The celebrated English writer David Herbert Lawrence (1885-1930) wrote his notorious and "scandalous" novel Lady Chatterley's Lover in 1927 and, totally aware of its controversial contents, he immediately sought the help of his Italian friend Pino Orioli. The novel was published privately in Florence in 1928. Soon after, many attempts were made by the author to have the novel published in England, but to no avail. The rigid English censors had declared war, and a harsh legal battle was waged between them and the author, a battle which  eventually ended in 1960 when, at the end of yet another legal confrontation, the Court decided in favour of Penguin Publishers, and the book was allowed to go in print. On its first day of issue it sold over a million copies!

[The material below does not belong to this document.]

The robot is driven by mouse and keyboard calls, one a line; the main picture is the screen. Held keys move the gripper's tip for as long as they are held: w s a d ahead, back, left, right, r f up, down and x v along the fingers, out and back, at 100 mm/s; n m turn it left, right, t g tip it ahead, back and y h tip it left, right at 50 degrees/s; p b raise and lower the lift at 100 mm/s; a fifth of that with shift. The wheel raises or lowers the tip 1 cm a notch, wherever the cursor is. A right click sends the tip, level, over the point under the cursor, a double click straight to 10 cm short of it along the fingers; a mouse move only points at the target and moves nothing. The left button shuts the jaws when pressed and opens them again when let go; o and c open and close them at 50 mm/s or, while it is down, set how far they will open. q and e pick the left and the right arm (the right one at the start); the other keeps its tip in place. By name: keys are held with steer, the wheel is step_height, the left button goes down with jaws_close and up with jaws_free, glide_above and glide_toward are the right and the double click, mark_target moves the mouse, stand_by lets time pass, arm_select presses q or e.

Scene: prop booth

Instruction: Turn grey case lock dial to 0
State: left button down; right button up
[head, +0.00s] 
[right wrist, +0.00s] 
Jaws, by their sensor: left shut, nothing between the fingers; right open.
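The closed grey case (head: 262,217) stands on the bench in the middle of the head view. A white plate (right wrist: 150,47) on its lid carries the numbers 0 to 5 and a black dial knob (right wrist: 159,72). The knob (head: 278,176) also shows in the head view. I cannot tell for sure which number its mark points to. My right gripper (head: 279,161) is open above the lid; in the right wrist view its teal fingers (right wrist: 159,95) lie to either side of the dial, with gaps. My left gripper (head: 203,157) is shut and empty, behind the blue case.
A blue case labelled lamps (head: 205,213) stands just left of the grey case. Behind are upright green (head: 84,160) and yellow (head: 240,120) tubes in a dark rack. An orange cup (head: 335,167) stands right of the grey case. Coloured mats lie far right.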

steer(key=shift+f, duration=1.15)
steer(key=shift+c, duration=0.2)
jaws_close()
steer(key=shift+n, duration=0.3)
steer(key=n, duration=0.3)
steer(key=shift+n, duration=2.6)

The controversial element in this celebrated novel has its roots in its own times, particularly as regard the many highly erotic and oft pornographic sexual passages between Lady Chatterely and Oliver Mellors, the game-keeper of her husband Clifford who, confined to a wheelchair after serious injuries sustained in World War I, was rendered an invalid and impotent. Personally, I believe that Lawrence used these erotic passages intentionally, and with sadistic glee, to shock. But there is yet another hard element which highly irked the censors: the fact that an upper class woman had a sexual relationship with just a common worker, and an uncouth one at that, not to mention the controversial Bolshevist ideologies which, at the time, were rapidly infiltrating British mentality and way of life.

But in spite of everything, in spite of the passing time, this novel will shock on and will remain one of the greatest novels ever written, for in its pages the author has laid bare not only himself, but also the crude reality of human frailty and social hypocrisy, which Lawrence continued to fight against until his death in Vance, France, in 1930, at the age of 44.